Updated 06-26-2007: Of Panasonic's 2007 plasma lineup, we've reviewed three models so far this year: the TH-42PX77U, the TH-50PX77U and the TH-42PX700U. If those model numbers don't mean much to you, relax. We'll take you through the company's 2007 plasma lineup from least- to most-expensive, and when we can't give actual reviews we'll provide our take on step-up features and how the models relate to one another.
This is Panasonic's entry-level plasma series. We haven't reviewed any of these sets, but they should offer similar picture quality to the step-up TH-PX77U series--which we have reviewed. The big omission is the lack of antiglare screen coating, but if you don't consider glare a big deal, or your room has good light control, you might be able to save yourself about $100 by going with this series.

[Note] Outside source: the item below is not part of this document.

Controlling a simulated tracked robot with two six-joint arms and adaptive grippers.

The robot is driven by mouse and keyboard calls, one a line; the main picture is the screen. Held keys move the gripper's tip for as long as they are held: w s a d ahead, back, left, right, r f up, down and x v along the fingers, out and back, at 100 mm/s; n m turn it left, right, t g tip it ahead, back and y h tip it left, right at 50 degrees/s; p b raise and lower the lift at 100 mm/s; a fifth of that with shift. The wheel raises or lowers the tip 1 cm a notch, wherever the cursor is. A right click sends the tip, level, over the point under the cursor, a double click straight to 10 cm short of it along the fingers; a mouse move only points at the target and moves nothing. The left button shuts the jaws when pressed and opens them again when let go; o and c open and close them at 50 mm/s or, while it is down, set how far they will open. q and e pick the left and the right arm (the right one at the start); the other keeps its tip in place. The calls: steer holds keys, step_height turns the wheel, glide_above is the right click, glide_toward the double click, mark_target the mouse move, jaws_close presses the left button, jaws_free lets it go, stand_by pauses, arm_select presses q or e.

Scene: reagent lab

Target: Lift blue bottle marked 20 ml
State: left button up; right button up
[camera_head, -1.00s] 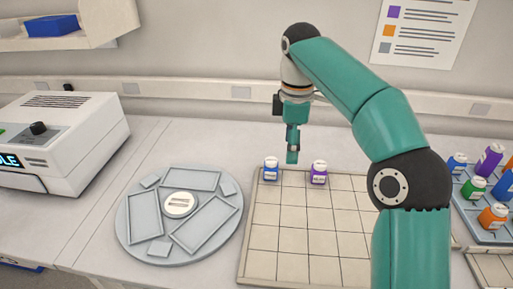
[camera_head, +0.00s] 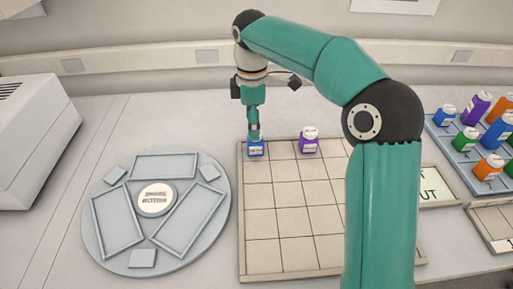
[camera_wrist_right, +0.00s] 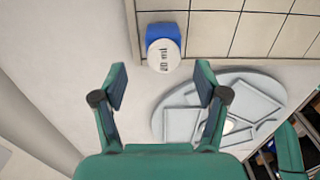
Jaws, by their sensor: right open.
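The blue bottle (camera_head: 255,149) stands at the back left corner of the tiled grid tray (camera_head: 242,215). In the right wrist view the blue bottle (camera_wrist_right: 160,36) shows its white cap, marked 20 ml, beyond the fingertips. My right gripper (camera_head: 254,134) is pointing down just above and behind the bottle in the head view. In the right wrist view its two fingers (camera_wrist_right: 160,88) are spread wide with nothing between them. My left gripper is not in view.
A purple bottle (camera_head: 308,140) stands on the tray to the right. A round grey turntable (camera_head: 222,215) lies at left. A rack (camera_head: 447,152) of several colored bottles stands at right, near a sign marked OUT (camera_head: 432,190). A white machine (camera_head: 35,145) is far left.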

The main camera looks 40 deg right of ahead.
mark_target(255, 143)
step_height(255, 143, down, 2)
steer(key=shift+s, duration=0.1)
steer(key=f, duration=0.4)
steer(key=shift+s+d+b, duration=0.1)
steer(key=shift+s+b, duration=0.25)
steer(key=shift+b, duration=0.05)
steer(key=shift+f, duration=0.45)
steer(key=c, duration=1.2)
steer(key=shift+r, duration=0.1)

Models (all prices are retail prices)
- 1,024x768 native resolution on the 42-inch model
- 1,366x768 native resolution on the 50-inch model
- Two HDMI inputs
- SD card slot
- Bottom-mounted speakers
We've got the TH-PX77U series covered, with full reviews of both the 42-inch TH-42PX77U and the 50-inch TH-50PX77U. In terms of design and features, the only differences between these and the entry-level TH-PX75U series are the side-mounted speakers, which add about two inches of width, and the antiglare screen coating. The antiglare coating might not sound like much, but we found it did a great job of reducing reflections in rooms with ambient light, without reducing image quality. Otherwise the feature set is nearly identical to the TH-PX75U series.

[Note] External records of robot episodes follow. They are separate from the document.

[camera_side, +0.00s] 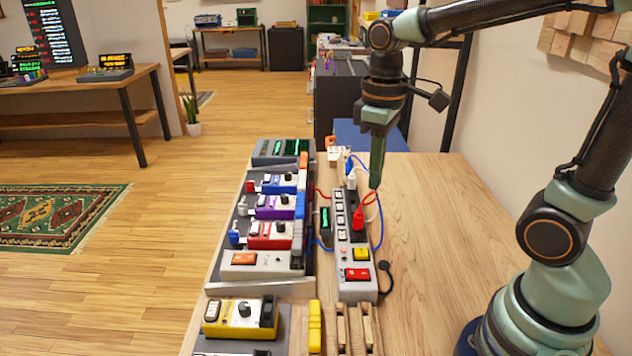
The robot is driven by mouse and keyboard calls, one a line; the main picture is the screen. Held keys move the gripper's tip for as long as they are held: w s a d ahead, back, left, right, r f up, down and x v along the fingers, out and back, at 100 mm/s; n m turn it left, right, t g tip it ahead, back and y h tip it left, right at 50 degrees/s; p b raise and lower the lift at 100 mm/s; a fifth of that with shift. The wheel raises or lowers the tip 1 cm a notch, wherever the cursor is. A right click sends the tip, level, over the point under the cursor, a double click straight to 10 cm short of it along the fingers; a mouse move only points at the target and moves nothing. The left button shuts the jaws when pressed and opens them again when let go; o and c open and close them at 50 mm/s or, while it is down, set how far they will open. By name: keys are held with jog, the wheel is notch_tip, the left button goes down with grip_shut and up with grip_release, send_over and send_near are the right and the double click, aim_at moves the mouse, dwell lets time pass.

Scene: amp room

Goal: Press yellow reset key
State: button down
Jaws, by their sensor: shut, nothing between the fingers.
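A grey control strip (342,236) lies lengthwise on the wooden table, with a row of white keys, a yellow key (361,254) near its front and a red key (357,274) just in front of that. I take the yellow one as the reset key; no label is readable. My gripper (375,183) points down, shut and empty, above the table near the far half of the strip. It is farther back than the yellow key and slightly to its right. Nothing hides the yellow key.
A pedalboard (268,225) with several coloured pedals stands to the left. A yellow pedal (241,318) and wooden slats (355,328) are in front. The table is clear at right.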

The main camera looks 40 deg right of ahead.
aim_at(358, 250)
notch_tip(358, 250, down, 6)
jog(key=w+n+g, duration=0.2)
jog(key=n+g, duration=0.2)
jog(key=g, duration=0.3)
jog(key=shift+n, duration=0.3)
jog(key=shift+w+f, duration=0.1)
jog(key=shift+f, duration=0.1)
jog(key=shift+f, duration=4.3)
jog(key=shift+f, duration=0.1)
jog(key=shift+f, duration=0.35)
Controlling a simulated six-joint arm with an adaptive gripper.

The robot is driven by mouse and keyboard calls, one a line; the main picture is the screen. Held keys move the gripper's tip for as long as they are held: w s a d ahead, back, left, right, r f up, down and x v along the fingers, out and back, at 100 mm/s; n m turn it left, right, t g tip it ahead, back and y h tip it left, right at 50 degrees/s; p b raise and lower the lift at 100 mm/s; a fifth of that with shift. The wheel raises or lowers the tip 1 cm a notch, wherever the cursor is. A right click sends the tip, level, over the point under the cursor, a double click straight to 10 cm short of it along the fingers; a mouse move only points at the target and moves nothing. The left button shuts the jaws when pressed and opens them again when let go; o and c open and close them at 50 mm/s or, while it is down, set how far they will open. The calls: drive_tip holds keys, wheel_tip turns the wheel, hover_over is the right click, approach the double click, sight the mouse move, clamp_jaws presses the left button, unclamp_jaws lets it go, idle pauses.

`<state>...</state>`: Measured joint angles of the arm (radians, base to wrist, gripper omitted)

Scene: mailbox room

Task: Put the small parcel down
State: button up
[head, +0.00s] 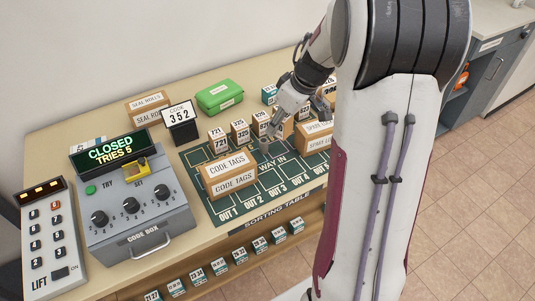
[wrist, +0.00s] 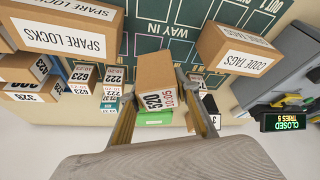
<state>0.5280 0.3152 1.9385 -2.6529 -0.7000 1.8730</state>
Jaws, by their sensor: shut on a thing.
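The small parcel (wrist: 155,72) is a brown cardboard box with a white label reading 520 and 10:05 in the wrist view. My gripper (wrist: 157,92) is shut on it, with one finger along each side. In the head view my gripper (head: 268,138) is over the back part of the green sorting mat (head: 226,212), near WAY IN and behind the CODE TAGS box. I cannot clearly tell the held parcel from the boxes around it there, nor whether its underside touches the table.
The CODE TAGS box (head: 228,176) stands on the mat. Small numbered boxes (head: 240,131) and the SPARE LOCKS box (head: 314,136) crowd near my gripper. A green case (head: 219,96), a code sign (head: 180,122) and the code box (head: 138,205) reading CLOSED stand farther left.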

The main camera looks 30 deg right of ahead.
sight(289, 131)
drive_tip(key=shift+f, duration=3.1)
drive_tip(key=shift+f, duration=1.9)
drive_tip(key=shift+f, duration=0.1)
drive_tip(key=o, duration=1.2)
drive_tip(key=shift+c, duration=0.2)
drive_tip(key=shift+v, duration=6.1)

- Antiglare screen coating
- Side-mounted speakers
This is Panasonic's second-most-expensive line of plasma displays. What do you get for about $1,000 extra bucks? More resolution. There aren't any significant feature upgrades in this line, except all three models feature a native resolution of 1,920x1,080, also known as 1080p. We really liked the picture quality of the 42-inch model we reviewed and felt it produced a cleaner picture than the lower-resolution 77U series, but for the 42- and 50-inch displays you'll need to sit quite close to the screen to appreciate the difference of the extra resolution. When we reviewed the 1080p TH-50PF9UK directly against the 1,366x768 TH-50PH9UK, for example, we found it nearly impossible to see any additional detail at a normal viewing distance. It's a harder call on the 58-inch set, so we'll hold off until we get that in for review.

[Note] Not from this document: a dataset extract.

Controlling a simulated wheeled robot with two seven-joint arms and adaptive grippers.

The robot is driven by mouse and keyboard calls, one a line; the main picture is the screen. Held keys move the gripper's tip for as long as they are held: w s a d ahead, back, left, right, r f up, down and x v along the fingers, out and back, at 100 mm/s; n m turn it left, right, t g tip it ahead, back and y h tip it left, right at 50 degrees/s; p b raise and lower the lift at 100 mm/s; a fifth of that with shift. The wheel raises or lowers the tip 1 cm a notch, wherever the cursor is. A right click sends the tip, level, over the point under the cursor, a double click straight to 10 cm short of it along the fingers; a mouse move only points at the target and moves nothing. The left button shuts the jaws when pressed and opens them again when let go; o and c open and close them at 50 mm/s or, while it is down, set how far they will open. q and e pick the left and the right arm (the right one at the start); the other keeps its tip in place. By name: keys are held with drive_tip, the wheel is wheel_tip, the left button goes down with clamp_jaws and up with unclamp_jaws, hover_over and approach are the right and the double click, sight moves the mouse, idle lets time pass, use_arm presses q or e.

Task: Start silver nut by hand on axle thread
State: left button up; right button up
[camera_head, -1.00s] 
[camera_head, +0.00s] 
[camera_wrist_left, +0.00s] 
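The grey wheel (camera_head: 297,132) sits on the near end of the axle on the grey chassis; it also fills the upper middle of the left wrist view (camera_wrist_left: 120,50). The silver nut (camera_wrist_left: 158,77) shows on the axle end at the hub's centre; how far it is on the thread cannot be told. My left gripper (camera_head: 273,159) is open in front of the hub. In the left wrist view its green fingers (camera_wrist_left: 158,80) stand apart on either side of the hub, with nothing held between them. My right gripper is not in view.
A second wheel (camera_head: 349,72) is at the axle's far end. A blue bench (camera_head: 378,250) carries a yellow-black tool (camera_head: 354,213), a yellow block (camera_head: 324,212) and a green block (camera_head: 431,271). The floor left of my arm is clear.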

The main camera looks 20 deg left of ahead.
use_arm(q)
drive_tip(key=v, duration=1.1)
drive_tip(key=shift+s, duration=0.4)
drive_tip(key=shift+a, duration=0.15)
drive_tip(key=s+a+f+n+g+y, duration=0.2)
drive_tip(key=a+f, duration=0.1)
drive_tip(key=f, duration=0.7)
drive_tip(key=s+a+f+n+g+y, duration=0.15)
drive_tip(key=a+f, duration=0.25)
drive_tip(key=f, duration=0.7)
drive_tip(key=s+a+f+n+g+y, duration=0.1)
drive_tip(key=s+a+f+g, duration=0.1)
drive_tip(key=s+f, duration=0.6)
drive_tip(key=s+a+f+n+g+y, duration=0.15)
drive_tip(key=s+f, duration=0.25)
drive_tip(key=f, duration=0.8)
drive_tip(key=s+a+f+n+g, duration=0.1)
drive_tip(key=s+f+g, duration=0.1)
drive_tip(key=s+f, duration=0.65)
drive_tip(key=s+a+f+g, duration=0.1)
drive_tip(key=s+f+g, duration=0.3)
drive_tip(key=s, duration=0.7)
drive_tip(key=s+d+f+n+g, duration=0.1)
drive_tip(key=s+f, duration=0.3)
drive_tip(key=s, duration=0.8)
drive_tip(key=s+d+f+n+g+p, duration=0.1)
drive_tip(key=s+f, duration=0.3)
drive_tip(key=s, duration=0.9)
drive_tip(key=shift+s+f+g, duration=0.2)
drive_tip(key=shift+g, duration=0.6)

- 1,920x1,080 native resolution on all three models
We haven't reviewed any models in Panasonic's flagship TH-PZ750U series, but there's only a couple differences, according to the spec sheet, between this and the PZ700U series, which costs about $500 less. That extra cash buys you a third HDMI input, located on the front panel, along with Studio Reference and Pro-Setting picture modes, which are designed to provide improved picture quality for movies and extra picture adjustments, respectively. We didn't find the picture adjustments on the 700U series quite as extensive as we'd like, so we're looking forward to reviewing a 750U model to test the new controls. On the other hand, we believe viewers with budgets would be best served by saving some cash and going with a step-down model.
- Third HDMI input on front panel
- Studio Reference mode
- Pro-Setting mode
In addition to these models, Panasonic also offers its popular line of "professional" plasma displays. The displays lack some consumer-friendly features like speakers, but offer better picture adjustment options, which ultimately lead to better picture quality. We've reviewed two models in Panasonic's 2006 "professional" plasma line: the TH-50PF9UK and TH-50PH9UK. Panasonic's 2007 line of "professional" plasmas likely will be announced in September.